Elodie Lamblin,Dardis McNamee
Dec 01, 2006

Replugged, on Lerchenfelderstrasse in the 7th district, might not be the most renowned place on Vienna’s musical scene, but fans who enjoy gathering for gigs in obscure underground locations know where to find the steps down.

As I entered the club, the dimmed lights and smell of cold tobacco, suddenly fool my eyes, taking me back to the 1930’s, where the melodies of piano jazz would have blended with the smoke spiraling up in wreaths around the lamps, where men nursed their  whiskey and puffed their cigars hovered in intense conversation around tiny tables to bubbles of laughter from sleek, bobbed haired women.

That night, the round tables were larger, and the people were drinking beer and smoking cigarettes, but the spirit remained throughout the evening and embraced every jazz lover in the room.

The band was late, which left time to swap stories about musicians who had played earlier in the week. People moved from table to table, greeting friends, trading opinions and expectation for the night. But suddenly the guitar rang out and silence fell over the room, as the trio came out on stage: Georgi Sareski, on guitar Klemens Martkl, on drums, and Bernd Satzinger, on bass.

Born in 1983 in Skopje, Sareski is one of the most dynamic jazz musicians in Macedonia.

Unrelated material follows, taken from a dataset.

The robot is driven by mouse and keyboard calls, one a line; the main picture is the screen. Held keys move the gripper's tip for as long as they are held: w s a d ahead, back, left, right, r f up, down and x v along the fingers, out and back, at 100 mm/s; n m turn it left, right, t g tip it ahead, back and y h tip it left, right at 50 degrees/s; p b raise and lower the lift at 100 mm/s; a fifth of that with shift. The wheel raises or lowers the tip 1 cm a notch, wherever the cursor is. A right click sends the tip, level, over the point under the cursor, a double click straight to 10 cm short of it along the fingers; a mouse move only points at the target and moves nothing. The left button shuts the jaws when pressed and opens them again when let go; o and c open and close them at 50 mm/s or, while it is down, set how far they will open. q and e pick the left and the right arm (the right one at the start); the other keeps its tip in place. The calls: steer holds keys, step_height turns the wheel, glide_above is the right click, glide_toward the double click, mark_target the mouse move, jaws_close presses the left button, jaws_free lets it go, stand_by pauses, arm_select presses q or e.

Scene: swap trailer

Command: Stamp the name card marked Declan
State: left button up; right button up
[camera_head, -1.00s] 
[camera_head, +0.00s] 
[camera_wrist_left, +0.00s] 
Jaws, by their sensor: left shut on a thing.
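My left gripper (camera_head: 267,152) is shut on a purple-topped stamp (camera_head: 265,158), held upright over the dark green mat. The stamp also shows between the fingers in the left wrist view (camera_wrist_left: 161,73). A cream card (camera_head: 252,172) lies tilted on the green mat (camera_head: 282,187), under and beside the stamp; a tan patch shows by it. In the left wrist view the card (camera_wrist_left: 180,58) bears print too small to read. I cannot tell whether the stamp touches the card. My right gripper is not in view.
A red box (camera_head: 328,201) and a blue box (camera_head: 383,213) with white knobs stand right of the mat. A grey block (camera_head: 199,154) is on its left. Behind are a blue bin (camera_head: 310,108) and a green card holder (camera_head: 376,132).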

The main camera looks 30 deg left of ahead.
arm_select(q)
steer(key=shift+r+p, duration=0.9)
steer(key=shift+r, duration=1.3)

An honors graduate of the famed Berklee College of Music in Boston, he went on to win 1st prize in the 2005 International Association of Jazz Educators (IAJE) competition, and is a candidate for the Gil Evans Fellowship for 2007 - the most important competition for jazz composition in the world.

His two albums have been described as both modern and alternative, with a constant swing between the contemporary and the traditional, shifting between soft blues and ringing electric melodies that cut across eras and idioms, confirming his skill as a composer and arranger.

As the red spot focused on Sareski, the vibrations from his guitar called the trio together – the sounds of intimate jazz from an earlier time blending with rich harmonies of chamber music, and abstract guitar riffs suddenly settling into steady melodic lines.

At the end of each piece, and between sips of beer, Sareski would tell the story of each piece, how he had come to write it and why, bringing his audience closer to an understanding of the music. He was a natural speaker, his anecdotes laced with humorous asides that transformed the show into intimate comedy, where laughter melted together with the melodies.

From the Love song 168, that he composed after falling head over heels, which he claims happens regularly every two years, to the Waltz for Me, which he wrote for himself, "as no one else will ever write me a Waltz song."

And there, in the middle of the flowing of beats and tunes, a different mood appeared out of nowhere, as a sweet and soft ribbon of sound familiar to all: Summertime. (His mother, by the way, claims this is the best arrangement of Summertime ever…)

A man in the black felt hat of a Spanish priest who was sitting at a small table in the back smoking a cigarillo, started humming the song ing a deep voice, and again the time melted back decades, to Vienna before the war.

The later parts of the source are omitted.